DIRECTION:
Give back, unchanged, the line with "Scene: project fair", the line with "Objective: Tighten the", and every line between them, and no other line.

Entries from a dataset:
___
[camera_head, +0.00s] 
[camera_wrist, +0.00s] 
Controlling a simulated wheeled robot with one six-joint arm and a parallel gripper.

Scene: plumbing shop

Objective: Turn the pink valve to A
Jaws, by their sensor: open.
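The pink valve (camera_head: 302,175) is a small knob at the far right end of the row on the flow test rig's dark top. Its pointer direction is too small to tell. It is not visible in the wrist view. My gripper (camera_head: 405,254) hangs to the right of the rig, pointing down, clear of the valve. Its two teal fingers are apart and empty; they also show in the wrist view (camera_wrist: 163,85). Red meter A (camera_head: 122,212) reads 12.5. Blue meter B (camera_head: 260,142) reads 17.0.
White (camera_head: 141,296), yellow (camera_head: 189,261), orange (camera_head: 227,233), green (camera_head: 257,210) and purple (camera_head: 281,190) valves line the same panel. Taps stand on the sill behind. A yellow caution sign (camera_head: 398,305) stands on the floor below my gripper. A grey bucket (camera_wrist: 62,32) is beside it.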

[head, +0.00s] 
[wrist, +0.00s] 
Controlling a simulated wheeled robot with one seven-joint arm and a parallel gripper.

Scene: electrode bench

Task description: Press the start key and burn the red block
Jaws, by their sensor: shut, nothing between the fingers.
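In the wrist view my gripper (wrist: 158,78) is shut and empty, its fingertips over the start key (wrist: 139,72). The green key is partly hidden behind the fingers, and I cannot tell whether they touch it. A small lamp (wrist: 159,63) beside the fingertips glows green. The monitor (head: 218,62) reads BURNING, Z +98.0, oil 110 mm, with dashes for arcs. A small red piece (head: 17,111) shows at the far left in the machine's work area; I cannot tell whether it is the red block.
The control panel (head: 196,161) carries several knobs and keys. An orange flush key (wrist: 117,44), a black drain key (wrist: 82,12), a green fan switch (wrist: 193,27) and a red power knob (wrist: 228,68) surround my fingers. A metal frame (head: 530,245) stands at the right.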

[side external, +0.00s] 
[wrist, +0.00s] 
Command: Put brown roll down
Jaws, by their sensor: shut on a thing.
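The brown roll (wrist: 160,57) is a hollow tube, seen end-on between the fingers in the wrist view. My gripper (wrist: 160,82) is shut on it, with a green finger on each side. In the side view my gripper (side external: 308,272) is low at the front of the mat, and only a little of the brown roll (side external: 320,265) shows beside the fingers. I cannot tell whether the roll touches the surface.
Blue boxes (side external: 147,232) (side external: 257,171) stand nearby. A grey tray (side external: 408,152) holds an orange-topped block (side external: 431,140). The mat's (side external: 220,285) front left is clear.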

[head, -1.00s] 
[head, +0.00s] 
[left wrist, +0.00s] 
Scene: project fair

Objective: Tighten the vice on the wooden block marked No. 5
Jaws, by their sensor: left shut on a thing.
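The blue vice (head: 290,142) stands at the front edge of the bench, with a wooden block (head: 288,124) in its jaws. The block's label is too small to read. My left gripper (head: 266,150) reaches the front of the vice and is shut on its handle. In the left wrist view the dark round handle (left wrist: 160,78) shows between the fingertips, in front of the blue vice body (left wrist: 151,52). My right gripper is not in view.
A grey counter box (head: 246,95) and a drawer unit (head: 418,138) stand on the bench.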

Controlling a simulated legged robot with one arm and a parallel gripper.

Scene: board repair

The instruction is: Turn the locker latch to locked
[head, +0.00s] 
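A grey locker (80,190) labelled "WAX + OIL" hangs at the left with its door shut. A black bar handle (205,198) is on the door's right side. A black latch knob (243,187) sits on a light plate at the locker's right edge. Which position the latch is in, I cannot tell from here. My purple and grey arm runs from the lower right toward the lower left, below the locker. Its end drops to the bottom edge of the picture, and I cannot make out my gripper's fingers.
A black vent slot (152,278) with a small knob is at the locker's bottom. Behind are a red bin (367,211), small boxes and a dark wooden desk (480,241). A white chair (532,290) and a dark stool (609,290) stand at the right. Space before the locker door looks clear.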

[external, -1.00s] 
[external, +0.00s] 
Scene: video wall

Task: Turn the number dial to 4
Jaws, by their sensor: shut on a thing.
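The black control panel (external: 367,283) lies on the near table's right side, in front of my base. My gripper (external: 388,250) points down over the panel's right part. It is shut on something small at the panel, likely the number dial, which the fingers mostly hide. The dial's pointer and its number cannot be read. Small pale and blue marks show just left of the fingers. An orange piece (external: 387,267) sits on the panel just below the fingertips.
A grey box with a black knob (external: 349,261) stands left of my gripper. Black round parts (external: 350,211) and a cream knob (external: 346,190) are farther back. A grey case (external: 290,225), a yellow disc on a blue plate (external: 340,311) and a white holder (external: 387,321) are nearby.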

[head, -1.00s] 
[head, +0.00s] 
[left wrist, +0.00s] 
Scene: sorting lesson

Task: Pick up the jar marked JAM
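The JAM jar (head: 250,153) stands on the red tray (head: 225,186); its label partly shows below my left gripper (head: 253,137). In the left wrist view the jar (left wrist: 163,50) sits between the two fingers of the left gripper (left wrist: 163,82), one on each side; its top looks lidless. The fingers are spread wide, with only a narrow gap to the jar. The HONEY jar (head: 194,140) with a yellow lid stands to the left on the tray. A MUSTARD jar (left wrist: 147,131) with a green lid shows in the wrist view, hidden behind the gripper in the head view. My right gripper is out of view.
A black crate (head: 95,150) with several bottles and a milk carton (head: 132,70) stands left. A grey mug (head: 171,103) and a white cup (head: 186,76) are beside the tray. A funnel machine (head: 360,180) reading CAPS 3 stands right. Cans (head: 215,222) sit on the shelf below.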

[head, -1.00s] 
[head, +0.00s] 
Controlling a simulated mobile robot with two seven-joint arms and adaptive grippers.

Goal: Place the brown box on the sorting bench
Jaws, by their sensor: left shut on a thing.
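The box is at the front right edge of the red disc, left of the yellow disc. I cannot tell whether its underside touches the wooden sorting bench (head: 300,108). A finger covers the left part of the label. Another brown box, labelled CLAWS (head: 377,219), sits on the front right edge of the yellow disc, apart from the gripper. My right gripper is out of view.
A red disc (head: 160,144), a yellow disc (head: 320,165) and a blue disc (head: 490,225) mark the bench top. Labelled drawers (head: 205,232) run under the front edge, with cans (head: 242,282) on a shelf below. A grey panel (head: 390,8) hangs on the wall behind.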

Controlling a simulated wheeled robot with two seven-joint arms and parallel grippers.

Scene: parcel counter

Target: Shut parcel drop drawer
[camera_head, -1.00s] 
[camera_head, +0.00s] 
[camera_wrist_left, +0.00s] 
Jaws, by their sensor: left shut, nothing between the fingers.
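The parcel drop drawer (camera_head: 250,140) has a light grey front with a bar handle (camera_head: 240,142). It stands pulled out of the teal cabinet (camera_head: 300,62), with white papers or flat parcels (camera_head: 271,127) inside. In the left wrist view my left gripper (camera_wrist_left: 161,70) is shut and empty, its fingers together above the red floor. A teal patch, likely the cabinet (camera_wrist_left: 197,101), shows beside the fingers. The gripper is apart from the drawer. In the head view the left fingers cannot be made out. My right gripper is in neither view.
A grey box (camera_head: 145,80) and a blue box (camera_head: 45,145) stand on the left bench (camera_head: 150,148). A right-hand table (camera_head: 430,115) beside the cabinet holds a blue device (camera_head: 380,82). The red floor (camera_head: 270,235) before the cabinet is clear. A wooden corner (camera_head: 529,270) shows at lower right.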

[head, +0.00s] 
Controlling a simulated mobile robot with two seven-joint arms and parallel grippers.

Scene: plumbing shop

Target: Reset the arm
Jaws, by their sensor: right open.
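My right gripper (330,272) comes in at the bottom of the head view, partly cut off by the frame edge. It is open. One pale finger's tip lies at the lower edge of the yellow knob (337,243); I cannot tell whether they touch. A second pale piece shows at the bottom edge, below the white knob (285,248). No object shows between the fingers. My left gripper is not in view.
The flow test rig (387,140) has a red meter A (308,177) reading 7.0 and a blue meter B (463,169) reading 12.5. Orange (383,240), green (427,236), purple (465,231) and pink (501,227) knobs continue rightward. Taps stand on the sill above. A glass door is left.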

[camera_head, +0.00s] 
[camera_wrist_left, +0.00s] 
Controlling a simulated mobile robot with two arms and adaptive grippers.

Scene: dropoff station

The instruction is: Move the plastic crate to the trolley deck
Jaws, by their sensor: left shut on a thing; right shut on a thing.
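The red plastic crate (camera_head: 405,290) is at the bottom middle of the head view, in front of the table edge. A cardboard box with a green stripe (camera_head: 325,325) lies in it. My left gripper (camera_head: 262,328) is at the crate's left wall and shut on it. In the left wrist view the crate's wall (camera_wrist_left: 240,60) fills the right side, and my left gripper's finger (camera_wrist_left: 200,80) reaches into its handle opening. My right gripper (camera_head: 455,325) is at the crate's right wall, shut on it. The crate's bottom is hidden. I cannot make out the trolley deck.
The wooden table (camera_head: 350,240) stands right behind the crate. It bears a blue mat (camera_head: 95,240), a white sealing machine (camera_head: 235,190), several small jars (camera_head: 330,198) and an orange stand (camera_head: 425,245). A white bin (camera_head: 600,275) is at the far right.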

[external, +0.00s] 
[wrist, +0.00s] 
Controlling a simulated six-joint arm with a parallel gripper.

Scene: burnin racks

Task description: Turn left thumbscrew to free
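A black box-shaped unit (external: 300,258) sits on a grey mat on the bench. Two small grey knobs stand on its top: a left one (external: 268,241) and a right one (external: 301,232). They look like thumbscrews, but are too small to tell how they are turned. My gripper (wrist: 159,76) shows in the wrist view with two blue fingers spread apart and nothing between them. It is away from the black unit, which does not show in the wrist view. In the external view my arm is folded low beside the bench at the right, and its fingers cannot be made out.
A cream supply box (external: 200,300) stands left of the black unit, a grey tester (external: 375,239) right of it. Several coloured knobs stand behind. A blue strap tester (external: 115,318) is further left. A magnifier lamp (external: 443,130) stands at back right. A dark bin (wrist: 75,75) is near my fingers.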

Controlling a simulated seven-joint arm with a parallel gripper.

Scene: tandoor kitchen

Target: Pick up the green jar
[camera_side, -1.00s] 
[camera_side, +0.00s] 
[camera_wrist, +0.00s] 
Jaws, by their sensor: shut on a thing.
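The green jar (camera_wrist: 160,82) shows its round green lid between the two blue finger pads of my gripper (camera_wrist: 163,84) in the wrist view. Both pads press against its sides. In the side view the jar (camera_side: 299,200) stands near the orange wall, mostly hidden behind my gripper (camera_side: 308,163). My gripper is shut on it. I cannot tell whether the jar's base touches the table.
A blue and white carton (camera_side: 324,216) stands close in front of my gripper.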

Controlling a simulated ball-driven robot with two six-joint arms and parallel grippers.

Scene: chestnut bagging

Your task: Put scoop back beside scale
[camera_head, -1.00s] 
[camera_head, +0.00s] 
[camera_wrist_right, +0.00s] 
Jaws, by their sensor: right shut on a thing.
___
EXERCISE SOLUTION:
Scene: project fair

Objective: Tighten the vice on the wooden block marked No. 5

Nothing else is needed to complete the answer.